Keywords like “intimate” and “personal” attach most easily to Crutchfield’s songs, and yes, she writes astonishing things about romance and relationships, and relationships that continue long after the romance, but at the same time, she makes family music, for and about families. Unlike Frida Hyvönen or EMA’s Erika Anderson, who’ve written some of the best songs about mothers and daughters in recent years, Crutchfield’s not overwhelmed, or even much haunted, by lineage. She knows her life is an echo, but she’s too candid, alive, to be always distracted by it. “We are only 30% dead and our parents go to bed early,” she sings on the bleak, funny “Brother Bryan,” backed by the heavy plunk of a few bass guitar notes. On the one hand, there’s EMA’s epic rumination on prairie life, “Grey Ship,” and on the other, Waxahatchee’s version of an ancestor song, “Rose, 1956” (from last year’s American Weekend) which only looks back half a century, ends before the three-minute mark, and is full of poetry and wonder. Now, Crutchfield has moved a little further into the musical realm of EMA, with new songs that those who dare can carry internally and externally, music you can wear like a cool badge even as it speaks things you’ve never told anyone.
Cerulean Salt starts in small epochal mode. American Weekend was all acoustic guitar and snowfall-quiet voice, and while it lasted, it was impossible to imagine a recording with any greater fidelity to any busier source, so the new album’s clean and cool “Hollow Bedroom,” a sort of prelude, feels like a revelation. Again, it’s just Crutchfield and a guitar, both elements much closer to the ear, and then, when a second guitar (!) comes in at the 45-second mark, playing rising chords, it’s like you never knew that was possible.

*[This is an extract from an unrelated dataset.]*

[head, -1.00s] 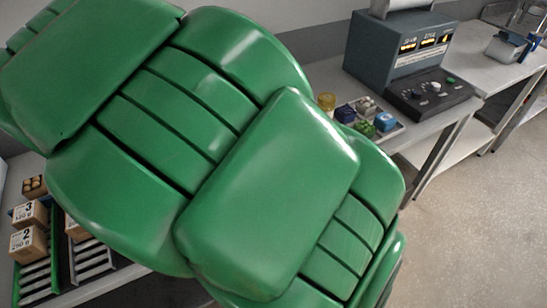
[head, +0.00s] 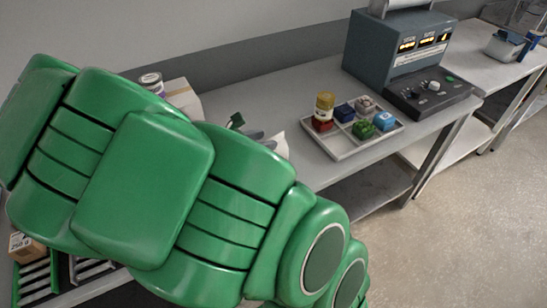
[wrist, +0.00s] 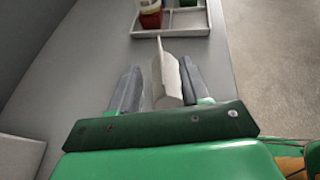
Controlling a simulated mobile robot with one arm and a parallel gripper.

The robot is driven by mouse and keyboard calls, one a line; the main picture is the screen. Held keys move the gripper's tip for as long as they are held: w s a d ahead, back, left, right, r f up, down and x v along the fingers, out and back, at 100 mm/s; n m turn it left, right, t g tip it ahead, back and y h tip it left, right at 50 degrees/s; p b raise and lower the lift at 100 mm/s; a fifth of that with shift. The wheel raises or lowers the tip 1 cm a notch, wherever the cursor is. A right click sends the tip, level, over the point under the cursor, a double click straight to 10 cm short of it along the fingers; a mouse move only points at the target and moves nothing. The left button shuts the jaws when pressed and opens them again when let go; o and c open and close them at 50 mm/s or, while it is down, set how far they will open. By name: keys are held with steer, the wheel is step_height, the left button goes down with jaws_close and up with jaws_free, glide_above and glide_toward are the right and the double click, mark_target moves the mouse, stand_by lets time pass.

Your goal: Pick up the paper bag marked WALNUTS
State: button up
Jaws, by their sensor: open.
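A pale, thin-topped paper bag (wrist: 166,78) stands between the two grey fingers of my gripper (wrist: 160,68) in the wrist view. The right finger is close beside it; a gap shows at the left finger. I cannot tell whether the right finger touches it. In the head view a pale part of the bag (head: 279,144) shows past the grey fingers of my gripper (head: 262,139), just beyond my green arm. No marking is readable on the bag, so WALNUTS cannot be confirmed. My arm hides its lower part in the head view.
A blue-grey machine (head: 395,55) stands farther right. A white box (head: 185,98) with a can (head: 151,82) on it is behind my arm. The bench's front edge is close.

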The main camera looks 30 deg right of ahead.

Of course, Crutchfield comes from rock music (her two previous bands, P.S. Eliot and The Ackleys, also included her twin sister Allison as a member), so it’s not as if she ever failed to imagine the interplay of two guitars. Instead, what sounds like evolution on Cerulean Salt is just a songwriter thinking seriously about the narrative of her discography, about the best method for a sudden reveal of her music’s submerged qualities. She knows that for the listener an album is its own world, and anything it excludes no longer exists. So then, when it brings in something different, it’s as if the album created it. Cerulean Salt is an amazing half-hour of psychic creation.

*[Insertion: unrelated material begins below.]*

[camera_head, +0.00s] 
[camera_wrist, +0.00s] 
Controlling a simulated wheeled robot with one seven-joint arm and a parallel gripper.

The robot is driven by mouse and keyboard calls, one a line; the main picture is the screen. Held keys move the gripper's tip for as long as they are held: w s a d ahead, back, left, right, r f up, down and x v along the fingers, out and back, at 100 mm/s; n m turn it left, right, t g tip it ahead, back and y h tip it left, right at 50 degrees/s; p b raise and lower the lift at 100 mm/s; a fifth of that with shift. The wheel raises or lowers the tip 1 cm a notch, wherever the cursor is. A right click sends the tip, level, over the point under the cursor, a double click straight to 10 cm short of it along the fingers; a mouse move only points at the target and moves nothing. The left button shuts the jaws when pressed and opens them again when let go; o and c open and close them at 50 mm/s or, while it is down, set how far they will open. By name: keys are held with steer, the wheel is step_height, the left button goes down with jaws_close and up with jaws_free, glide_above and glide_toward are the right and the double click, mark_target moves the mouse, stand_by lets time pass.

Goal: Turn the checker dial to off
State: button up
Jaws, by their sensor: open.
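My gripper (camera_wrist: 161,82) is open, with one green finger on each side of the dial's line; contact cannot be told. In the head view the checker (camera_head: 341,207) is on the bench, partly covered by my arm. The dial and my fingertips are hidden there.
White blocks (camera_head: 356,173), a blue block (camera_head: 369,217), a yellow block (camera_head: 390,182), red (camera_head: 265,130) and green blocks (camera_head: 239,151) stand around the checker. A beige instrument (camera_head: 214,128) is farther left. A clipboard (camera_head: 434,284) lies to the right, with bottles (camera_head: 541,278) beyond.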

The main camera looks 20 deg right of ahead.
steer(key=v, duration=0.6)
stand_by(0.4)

There’s more than that, drums even, courtesy of Crutchfield’s boyfriend Keith Spencer, on loan from her sister’s current band Swearin’ (while her sister’s boyfriend, Kyle Gilbride, also of Swearin’, produces). It’s that level of familiarity among the players that gives the album, still fairly limited in instrumentation, such a range of energy, feeling, loudness. “Coast to Coast” is the album’s biggest rock song, with a wiggly guitar riff that makes it as outright fun as anything by The Breeders (and Crutchfield’s voice, which can normally do anything she wants it to, survives under the delirious crush as a wise melodic smear, proving she can, on top of everything else, approximate Kim Deal). And yet, it’s nearly the album’s shortest song, a mere 1:46, folding quickly and neatly into the quieter “Tangled Envisioning,” whose wide, silvery guitar recalls the original, Liz Phair’s Exile In Guyville, “Explain It To Me” in particular (yes, Cerulean Salt is full of the music we listened to a long time ago, but none of it seems very immediate or important during the actual act of listening). It’s one of many sonic dislocations on the album, whose transitions are as important as the songs themselves, none very long, each ending when there are no words left to say. It’s a 32-minute suite, a collection of songs lacking the sturdy union of American Weekend (an album with a story, recorded over a week in January following an Alabama snowstorm), but all their variety and distance spliced into a single idea via careful, sometimes jarring, sequencing.
Back in Helena:
“She played “Bathtub,” and I wanted to cry. Of course, I was just raw nerves at the time…”
My sister’s eyes flood like rivers of wine in your absence.
Crutchfield writes lyrics so perfect and plain you can’t believe no one’s written them before, and then, because of that, the words renew your faith in people’s ability to cut to the point and say new, meaningful things about being alive. From the song “Lively”: “I had a dream last night we had hit separate bottoms.” And the words are never self-conscious or vain, because you know she sees them in other people, too. Write about your own tears and risk being a boring songwriter; imply your sister’s tears and begin to approach the divine.
Emily again: “So, I was just enchanted by her. One of the best shows I’ve seen. No joke. The kind where you feel like you’ve witnessed something secret and brilliant, and you’ll be forever spending your life trying to convince people it was great, you had to be there.” And I’ve written this partly in the hope that Crutchfield doesn’t do the usual thing and use her increased visibility as an excuse to stop visiting the towns where the people who love her actually live. I don’t fear it, because her music comes from small places.